■ WHAT IS NEEDED
Transcribe every entry word for word. Skip the pictures.

■ RECORDS TO PROCESS
***

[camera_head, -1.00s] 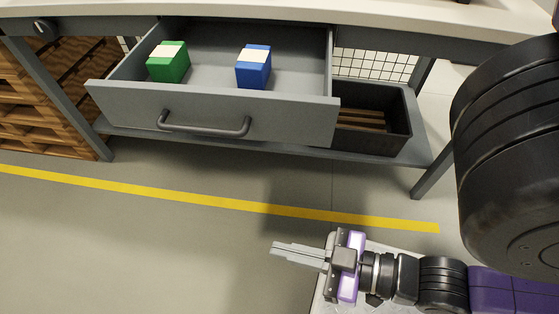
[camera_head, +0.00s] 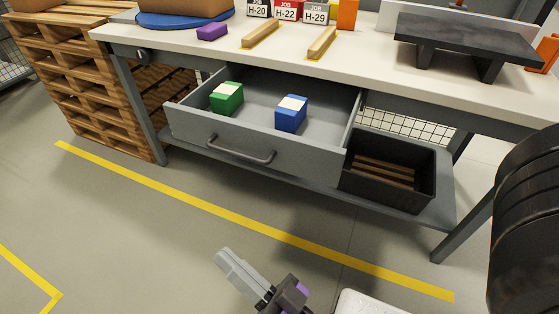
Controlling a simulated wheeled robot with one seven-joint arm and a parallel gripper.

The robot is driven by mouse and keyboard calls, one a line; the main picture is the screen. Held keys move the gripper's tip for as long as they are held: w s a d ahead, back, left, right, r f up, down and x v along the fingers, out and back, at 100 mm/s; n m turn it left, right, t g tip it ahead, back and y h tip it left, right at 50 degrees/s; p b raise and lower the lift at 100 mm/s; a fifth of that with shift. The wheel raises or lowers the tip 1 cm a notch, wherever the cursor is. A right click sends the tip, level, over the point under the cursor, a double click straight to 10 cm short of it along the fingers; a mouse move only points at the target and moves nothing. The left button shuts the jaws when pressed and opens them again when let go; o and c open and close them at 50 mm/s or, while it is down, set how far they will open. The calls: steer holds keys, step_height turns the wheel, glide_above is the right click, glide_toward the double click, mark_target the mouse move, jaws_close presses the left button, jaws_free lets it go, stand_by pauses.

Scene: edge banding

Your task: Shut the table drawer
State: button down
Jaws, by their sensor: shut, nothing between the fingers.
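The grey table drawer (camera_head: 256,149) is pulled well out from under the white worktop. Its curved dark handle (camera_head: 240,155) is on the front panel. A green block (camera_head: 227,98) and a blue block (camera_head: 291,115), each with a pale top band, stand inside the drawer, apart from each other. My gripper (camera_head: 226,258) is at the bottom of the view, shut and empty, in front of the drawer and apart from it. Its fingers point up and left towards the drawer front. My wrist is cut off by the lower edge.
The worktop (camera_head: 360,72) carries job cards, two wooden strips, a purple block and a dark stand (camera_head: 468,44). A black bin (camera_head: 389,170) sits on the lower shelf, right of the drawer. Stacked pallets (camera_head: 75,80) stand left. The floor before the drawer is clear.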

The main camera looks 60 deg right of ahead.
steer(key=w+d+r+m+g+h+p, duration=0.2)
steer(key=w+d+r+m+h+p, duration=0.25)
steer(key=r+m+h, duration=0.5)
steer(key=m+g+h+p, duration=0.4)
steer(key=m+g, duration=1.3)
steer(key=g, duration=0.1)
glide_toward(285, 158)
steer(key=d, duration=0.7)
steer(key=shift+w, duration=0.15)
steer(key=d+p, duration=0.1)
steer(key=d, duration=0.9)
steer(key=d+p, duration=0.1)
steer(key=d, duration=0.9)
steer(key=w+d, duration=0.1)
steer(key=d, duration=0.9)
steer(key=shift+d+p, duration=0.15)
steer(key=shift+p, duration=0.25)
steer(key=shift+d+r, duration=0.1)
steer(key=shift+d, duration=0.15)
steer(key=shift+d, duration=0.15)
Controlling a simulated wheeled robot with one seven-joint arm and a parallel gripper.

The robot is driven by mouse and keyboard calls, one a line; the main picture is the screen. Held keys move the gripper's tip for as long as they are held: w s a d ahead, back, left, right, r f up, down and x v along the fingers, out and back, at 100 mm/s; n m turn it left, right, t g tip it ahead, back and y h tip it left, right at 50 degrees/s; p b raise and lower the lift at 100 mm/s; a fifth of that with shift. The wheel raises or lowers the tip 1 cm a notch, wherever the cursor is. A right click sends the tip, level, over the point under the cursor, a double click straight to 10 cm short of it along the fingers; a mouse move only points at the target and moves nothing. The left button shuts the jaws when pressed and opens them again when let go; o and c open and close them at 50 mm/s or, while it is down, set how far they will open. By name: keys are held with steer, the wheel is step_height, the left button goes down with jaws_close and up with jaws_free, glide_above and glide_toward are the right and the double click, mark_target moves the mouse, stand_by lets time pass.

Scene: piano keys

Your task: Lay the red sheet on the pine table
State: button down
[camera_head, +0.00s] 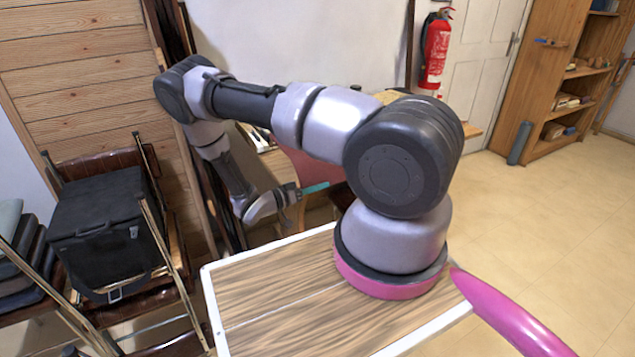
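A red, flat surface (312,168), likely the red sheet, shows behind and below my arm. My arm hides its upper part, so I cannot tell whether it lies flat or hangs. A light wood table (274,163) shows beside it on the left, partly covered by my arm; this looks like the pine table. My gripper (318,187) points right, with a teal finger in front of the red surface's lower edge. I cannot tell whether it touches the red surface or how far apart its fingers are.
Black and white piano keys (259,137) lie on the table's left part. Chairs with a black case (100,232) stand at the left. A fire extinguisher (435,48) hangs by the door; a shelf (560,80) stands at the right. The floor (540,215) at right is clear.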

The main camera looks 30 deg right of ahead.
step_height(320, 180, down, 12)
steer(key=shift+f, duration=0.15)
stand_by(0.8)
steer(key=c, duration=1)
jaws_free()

***

■ REPLY
[camera_head, -1.00s] 
[camera_head, +0.00s] 
Controlling a simulated wheeled robot with one seven-joint arm and a parallel gripper.

The robot is driven by mouse and keyboard calls, one a line; the main picture is the screen. Held keys move the gripper's tip for as long as they are held: w s a d ahead, back, left, right, r f up, down and x v along the fingers, out and back, at 100 mm/s; n m turn it left, right, t g tip it ahead, back and y h tip it left, right at 50 degrees/s; p b raise and lower the lift at 100 mm/s; a fifth of that with shift. The wheel raises or lowers the tip 1 cm a notch, wherever the cursor is. A right click sends the tip, level, over the point under the cursor, a double click straight to 10 cm short of it along the fingers; a mouse move only points at the target and moves nothing. The left button shuts the jaws when pressed and opens them again when let go; o and c open and close them at 50 mm/s or, while it is down, set how far they will open. The calls: steer holds keys, step_height turns the wheel, glide_above is the right click, glide_toward the double click, mark_target the mouse move, jaws_close presses the left button, jaws_free lets it go, stand_by pauses.

Scene: edge banding

Your task: Shut the table drawer
State: button down
Jaws, by their sensor: shut, nothing between the fingers.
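The grey table drawer (camera_head: 256,149) is pulled well out from under the white worktop. Its curved dark handle (camera_head: 240,155) is on the front panel. A green block (camera_head: 227,98) and a blue block (camera_head: 291,115), each with a pale top band, stand inside the drawer, apart from each other. My gripper (camera_head: 226,258) is at the bottom of the view, shut and empty, in front of the drawer and apart from it. Its fingers point up and left towards the drawer front. My wrist is cut off by the lower edge.
The worktop (camera_head: 360,72) carries job cards, two wooden strips, a purple block and a dark stand (camera_head: 468,44). A black bin (camera_head: 389,170) sits on the lower shelf, right of the drawer. Stacked pallets (camera_head: 75,80) stand left. The floor before the drawer is clear.

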The main camera looks 60 deg right of ahead.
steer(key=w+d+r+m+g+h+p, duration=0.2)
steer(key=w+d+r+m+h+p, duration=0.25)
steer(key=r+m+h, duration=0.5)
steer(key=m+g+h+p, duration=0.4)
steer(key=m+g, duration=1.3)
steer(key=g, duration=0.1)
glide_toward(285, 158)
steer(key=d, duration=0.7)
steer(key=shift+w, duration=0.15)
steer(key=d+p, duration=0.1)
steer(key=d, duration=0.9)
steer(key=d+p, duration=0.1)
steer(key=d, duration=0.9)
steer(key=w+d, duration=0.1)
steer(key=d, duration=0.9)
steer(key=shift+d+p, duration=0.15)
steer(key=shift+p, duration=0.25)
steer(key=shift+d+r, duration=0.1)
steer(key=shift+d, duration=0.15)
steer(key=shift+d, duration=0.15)
Controlling a simulated wheeled robot with one seven-joint arm and a parallel gripper.

The robot is driven by mouse and keyboard calls, one a line; the main picture is the screen. Held keys move the gripper's tip for as long as they are held: w s a d ahead, back, left, right, r f up, down and x v along the fingers, out and back, at 100 mm/s; n m turn it left, right, t g tip it ahead, back and y h tip it left, right at 50 degrees/s; p b raise and lower the lift at 100 mm/s; a fifth of that with shift. The wheel raises or lowers the tip 1 cm a notch, wherever the cursor is. A right click sends the tip, level, over the point under the cursor, a double click straight to 10 cm short of it along the fingers; a mouse move only points at the target and moves nothing. The left button shuts the jaws when pressed and opens them again when let go; o and c open and close them at 50 mm/s or, while it is down, set how far they will open. By name: keys are held with steer, the wheel is step_height, the left button goes down with jaws_close and up with jaws_free, glide_above and glide_toward are the right and the double click, mark_target moves the mouse, stand_by lets time pass.

Scene: piano keys

Your task: Lay the red sheet on the pine table
State: button down
[camera_head, +0.00s] 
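A red, flat surface (312,168), likely the red sheet, shows behind and below my arm. My arm hides its upper part, so I cannot tell whether it lies flat or hangs. A light wood table (274,163) shows beside it on the left, partly covered by my arm; this looks like the pine table. My gripper (318,187) points right, with a teal finger in front of the red surface's lower edge. I cannot tell whether it touches the red surface or how far apart its fingers are.
Black and white piano keys (259,137) lie on the table's left part. Chairs with a black case (100,232) stand at the left. A fire extinguisher (435,48) hangs by the door; a shelf (560,80) stands at the right. The floor (540,215) at right is clear.

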The main camera looks 30 deg right of ahead.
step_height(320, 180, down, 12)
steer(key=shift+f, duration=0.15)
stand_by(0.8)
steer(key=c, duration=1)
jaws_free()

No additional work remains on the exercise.